==== RECORD SET

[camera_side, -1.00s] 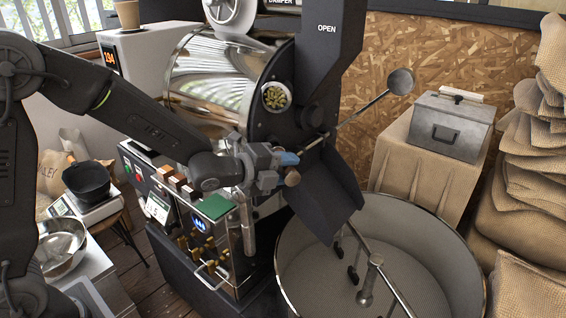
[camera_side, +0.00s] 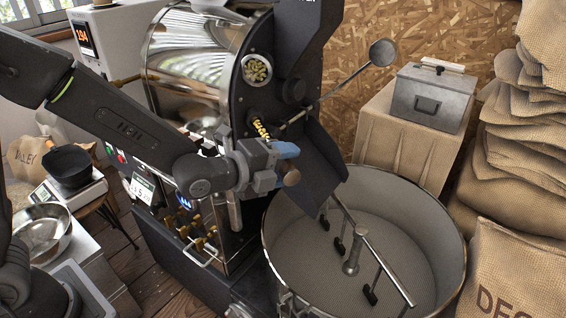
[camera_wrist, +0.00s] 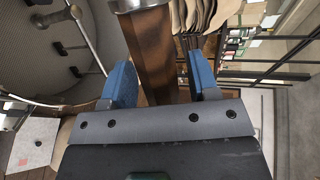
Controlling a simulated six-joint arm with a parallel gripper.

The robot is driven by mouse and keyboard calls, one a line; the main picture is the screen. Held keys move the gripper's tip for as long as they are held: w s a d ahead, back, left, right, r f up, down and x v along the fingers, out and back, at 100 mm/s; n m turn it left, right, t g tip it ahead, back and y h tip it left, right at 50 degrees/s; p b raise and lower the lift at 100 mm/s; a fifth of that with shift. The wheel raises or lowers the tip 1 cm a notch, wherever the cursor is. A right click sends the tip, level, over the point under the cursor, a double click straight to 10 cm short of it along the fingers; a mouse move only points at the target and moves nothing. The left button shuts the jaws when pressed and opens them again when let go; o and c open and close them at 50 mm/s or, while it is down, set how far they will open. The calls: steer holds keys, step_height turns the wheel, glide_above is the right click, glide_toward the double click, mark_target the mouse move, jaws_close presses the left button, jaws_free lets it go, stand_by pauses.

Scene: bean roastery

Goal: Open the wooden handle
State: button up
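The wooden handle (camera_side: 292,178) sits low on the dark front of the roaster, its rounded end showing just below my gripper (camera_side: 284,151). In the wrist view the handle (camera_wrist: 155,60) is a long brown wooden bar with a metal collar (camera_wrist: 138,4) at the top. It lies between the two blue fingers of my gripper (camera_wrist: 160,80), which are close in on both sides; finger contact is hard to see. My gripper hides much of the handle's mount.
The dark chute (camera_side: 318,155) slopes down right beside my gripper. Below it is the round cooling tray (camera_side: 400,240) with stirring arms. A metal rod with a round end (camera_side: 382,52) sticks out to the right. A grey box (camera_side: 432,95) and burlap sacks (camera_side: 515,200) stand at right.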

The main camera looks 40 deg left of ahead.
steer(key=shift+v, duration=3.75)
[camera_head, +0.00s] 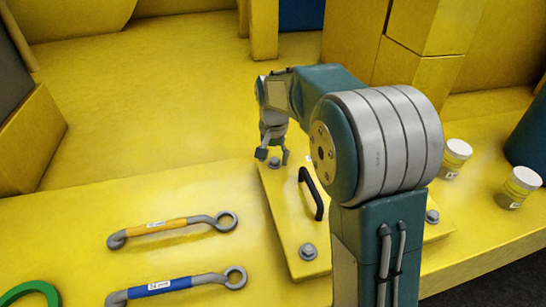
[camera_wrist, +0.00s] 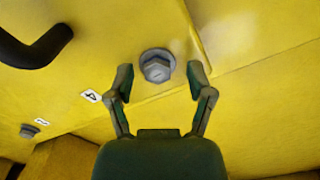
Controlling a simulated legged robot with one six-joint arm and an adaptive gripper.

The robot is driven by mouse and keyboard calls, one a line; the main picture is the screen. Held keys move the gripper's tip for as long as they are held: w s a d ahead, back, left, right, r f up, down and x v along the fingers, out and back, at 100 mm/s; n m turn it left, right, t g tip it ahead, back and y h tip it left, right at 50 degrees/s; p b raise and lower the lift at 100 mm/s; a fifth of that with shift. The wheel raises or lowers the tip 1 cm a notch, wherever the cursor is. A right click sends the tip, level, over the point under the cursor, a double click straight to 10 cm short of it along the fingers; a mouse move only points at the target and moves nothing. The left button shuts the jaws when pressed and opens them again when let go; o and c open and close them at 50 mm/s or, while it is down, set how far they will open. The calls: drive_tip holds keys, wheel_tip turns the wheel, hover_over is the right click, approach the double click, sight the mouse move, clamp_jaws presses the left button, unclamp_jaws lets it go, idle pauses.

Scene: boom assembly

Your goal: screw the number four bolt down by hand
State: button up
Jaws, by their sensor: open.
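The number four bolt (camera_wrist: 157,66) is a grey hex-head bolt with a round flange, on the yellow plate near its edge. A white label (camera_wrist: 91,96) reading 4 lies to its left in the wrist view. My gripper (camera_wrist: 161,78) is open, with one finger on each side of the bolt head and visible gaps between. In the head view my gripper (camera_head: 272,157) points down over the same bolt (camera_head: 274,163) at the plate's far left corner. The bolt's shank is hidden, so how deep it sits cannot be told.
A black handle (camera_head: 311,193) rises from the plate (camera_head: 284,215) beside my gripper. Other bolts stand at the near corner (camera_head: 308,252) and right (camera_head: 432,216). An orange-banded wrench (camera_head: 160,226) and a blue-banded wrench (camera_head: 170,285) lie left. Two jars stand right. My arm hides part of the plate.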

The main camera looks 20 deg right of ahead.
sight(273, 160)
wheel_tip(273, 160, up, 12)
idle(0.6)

========

== YOUR GOAL ==
Take the lines above from the top of the records through the one with "Controlling a simulated six-joint" and repeat them exactly, without any pictures.

== THE SOLUTION ==
[camera_side, -1.00s] 
[camera_side, +0.00s] 
[camera_wrist, +0.00s] 
Controlling a simulated six-joint arm with a parallel gripper.

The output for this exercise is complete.